Dataset items:
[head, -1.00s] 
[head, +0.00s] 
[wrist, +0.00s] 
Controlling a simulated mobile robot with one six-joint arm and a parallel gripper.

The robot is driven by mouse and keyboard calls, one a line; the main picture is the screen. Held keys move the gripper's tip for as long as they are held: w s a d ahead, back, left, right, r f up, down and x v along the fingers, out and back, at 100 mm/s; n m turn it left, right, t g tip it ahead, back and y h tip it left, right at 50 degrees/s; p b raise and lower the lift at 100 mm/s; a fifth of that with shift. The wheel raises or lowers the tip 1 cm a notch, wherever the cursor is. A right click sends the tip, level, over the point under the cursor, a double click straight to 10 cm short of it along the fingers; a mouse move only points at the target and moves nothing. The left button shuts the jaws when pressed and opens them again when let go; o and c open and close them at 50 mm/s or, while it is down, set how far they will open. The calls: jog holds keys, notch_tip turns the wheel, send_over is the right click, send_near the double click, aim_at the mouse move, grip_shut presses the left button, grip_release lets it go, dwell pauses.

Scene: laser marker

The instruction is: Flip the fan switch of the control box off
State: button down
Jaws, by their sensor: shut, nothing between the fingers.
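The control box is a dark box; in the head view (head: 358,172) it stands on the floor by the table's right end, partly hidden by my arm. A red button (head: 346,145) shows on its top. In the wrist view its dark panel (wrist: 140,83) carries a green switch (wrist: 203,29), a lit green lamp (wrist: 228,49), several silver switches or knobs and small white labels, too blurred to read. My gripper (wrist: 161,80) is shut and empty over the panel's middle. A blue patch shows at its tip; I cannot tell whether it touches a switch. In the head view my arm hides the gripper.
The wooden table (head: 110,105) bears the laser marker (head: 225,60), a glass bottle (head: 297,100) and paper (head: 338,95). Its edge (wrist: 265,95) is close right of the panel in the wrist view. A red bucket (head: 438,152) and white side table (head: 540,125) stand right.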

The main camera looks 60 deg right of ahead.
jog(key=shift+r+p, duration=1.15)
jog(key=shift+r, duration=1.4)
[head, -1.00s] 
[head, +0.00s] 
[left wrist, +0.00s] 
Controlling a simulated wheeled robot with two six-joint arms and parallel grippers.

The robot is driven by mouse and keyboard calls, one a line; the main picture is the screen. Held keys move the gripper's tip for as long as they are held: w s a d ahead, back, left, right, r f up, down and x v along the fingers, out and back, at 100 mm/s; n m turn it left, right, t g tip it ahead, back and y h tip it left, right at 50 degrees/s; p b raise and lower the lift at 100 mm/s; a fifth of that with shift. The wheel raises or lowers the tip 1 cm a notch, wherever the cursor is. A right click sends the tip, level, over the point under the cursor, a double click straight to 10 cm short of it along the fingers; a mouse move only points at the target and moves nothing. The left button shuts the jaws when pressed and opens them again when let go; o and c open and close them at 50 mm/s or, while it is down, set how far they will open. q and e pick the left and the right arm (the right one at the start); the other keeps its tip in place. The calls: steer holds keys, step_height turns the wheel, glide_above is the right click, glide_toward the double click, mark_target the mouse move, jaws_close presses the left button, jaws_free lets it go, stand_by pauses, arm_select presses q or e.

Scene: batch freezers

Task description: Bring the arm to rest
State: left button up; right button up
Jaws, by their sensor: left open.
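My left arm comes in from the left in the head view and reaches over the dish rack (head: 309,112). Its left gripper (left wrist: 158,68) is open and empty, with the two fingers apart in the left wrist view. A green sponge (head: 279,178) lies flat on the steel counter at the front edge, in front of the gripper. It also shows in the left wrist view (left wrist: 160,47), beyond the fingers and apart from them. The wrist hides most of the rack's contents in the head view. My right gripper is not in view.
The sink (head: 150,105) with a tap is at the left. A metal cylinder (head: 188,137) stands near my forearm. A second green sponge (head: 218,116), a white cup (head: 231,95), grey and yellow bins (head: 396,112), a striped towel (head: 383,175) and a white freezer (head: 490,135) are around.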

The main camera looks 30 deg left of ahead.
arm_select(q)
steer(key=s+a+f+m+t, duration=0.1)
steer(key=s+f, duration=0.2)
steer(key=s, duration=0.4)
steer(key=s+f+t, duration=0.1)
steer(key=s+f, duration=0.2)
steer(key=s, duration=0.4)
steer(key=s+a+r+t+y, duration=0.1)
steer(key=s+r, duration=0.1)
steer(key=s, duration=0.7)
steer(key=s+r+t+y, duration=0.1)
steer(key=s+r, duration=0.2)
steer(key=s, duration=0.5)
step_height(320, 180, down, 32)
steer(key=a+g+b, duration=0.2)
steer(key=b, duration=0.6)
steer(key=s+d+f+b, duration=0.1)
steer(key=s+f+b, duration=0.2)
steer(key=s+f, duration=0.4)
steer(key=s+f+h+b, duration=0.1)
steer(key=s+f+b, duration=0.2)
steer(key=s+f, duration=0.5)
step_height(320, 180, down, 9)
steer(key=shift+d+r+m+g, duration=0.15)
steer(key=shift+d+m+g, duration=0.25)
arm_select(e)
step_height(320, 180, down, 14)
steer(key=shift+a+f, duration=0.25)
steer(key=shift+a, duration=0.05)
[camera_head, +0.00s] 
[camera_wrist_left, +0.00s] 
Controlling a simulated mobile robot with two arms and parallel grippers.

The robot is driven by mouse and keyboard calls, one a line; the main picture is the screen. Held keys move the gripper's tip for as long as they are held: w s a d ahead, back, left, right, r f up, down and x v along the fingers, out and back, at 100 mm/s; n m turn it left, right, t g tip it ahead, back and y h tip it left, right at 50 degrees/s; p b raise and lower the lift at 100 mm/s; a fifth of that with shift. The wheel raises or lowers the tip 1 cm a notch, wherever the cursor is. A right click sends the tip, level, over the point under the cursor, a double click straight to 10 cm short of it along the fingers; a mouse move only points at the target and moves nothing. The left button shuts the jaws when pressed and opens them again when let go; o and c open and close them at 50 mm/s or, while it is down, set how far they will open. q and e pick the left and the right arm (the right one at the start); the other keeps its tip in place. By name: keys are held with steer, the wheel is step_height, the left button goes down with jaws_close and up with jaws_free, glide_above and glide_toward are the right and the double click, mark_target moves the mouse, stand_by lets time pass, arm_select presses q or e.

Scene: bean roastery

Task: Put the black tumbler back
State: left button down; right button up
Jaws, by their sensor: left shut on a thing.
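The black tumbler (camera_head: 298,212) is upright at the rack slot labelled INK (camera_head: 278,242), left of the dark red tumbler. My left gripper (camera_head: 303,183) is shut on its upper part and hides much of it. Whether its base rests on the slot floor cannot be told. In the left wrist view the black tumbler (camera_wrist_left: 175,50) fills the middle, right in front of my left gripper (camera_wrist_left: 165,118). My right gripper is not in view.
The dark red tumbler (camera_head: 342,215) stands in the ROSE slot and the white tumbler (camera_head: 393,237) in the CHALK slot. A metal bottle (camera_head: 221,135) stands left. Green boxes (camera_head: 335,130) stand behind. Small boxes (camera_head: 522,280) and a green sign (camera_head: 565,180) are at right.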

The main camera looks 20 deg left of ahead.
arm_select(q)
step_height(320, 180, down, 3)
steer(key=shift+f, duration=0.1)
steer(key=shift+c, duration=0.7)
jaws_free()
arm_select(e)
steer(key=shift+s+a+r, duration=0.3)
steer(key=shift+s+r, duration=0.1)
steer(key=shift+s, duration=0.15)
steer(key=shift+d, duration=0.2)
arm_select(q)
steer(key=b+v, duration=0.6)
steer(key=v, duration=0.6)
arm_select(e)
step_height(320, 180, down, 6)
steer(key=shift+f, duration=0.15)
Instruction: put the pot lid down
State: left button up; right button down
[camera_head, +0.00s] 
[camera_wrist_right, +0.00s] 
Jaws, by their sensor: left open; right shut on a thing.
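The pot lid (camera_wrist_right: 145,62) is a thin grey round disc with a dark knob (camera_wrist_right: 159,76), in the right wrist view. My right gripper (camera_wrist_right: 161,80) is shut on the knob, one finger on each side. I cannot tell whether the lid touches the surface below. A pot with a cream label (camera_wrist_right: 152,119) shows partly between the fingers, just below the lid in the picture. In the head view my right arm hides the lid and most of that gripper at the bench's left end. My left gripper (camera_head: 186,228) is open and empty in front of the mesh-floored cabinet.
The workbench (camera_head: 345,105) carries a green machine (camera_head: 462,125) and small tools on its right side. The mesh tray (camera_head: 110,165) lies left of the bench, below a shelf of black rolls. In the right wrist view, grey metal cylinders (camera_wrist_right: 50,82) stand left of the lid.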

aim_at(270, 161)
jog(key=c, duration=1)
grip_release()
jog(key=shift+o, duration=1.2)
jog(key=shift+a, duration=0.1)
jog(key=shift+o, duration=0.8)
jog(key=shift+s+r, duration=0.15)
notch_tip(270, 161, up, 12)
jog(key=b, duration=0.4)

● Task statement: Copy each line of the records that contains the word "arms".

● Complete response:
Controlling a simulated wheeled robot with two six-joint arms and parallel grippers.
Controlling a simulated mobile robot with two arms and parallel grippers.

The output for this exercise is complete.